2. India’s FDI inflows fall, outflows double


G. Practice Questions for UPSC Prelims Exam

Question 1. Which of the following is not a characteristic of the tribal revolts during the 
British rule?
  1. Localized nature
  2. Religious leadership
  3. Militant struggle


  1. 1 only
  2. 2 only
  3. 2 and 3 only
  4. None of the above



Question 2. Which of the following is incorrect with respect to the international dateline?
  1. It is an imaginary line that separates two consecutive calendar days.
  2. It sits on the 180º line of longitude in the middle of the Pacific Ocean.
  3. It is a perfectly straight line.
  4. It has been moved slightly over the years.



Question 3. Which of the following statements are correct?
  1. India is a ‘Union of States’ implies the indestructible nature of its unity.
  2. Acquisition of a foreign territory falls within the purview of Article 1.
  3. Exclusive Economic Zone extends up to 200 km into the sea.


  1. 1 only
  2. 1 and 2 only
  3. 3 only
  4. All of the above



Question 4. Consider the following statements regarding Objectives Resolution:
  1. The Objectives resolution was introduced by Jawahar Lal Nehru and B.R Ambedkar.
  2. As per OR, the constituent assembly declared India as Independent Sovereign Republic.
  3. OR was later adopted as the preamble of Indian constitution as it was.
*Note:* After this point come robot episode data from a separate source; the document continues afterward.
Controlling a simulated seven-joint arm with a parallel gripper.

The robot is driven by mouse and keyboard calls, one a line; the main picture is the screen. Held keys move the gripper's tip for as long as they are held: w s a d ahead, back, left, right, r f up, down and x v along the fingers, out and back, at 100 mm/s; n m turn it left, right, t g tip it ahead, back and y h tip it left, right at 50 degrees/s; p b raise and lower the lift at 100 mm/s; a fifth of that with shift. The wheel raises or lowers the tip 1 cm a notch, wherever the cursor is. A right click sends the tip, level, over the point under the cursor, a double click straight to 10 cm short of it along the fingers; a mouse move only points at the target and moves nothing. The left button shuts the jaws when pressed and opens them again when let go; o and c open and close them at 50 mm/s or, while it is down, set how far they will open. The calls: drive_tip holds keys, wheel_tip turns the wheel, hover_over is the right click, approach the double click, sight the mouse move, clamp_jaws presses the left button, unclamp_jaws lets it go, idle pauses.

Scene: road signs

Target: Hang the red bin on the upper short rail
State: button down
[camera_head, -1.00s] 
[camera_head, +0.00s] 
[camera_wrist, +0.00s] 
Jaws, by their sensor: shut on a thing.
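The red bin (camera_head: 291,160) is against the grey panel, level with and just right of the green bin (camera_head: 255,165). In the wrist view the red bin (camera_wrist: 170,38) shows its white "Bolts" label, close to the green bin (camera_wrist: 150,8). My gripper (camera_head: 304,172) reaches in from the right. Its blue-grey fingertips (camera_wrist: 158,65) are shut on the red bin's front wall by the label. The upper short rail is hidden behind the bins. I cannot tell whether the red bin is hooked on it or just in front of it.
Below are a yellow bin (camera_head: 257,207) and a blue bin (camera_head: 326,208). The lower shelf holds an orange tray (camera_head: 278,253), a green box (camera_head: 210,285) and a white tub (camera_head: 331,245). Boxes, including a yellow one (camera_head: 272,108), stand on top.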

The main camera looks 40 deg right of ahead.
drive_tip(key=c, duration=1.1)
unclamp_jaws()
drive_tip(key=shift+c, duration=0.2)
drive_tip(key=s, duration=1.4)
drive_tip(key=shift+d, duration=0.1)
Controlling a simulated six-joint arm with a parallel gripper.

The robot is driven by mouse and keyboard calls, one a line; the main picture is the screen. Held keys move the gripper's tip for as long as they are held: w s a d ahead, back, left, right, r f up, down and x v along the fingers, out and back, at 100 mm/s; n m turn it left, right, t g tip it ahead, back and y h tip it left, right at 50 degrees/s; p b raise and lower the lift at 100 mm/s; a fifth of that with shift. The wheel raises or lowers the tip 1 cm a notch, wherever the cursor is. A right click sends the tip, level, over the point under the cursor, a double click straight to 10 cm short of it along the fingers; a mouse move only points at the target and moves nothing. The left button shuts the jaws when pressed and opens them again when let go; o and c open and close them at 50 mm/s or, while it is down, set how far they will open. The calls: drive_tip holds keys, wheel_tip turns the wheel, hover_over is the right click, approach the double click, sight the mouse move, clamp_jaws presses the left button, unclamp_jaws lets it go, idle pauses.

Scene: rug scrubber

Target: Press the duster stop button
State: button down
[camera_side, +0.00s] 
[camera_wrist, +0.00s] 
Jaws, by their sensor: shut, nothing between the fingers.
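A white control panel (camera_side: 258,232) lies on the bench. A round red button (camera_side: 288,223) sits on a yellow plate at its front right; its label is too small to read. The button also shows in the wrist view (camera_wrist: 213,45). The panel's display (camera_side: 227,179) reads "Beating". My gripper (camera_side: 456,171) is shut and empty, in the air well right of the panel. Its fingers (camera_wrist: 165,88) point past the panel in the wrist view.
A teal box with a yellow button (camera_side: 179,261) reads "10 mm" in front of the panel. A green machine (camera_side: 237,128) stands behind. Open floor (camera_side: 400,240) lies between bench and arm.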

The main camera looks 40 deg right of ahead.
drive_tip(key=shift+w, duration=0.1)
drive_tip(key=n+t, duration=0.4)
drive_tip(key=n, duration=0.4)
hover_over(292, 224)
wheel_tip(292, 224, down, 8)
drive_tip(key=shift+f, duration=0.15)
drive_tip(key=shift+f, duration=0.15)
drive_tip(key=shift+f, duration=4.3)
Which of the following statements are incorrect?

  1. 1 only
  2. 1 and 2 only
  3. 1 and 3 only
  4. 1, 2 and 3




H. UPSC Mains Practice Questions

  1. Equal treatment to un-equals is nothing but inequality. Discuss the right to equality provided by Indian constitution in this context.
  2. The decision of the British government to partition Bengal boomeranged and led to public outrage of far-reaching consequences. Discuss the significance of incidents that followed partition of Bengal in 1905.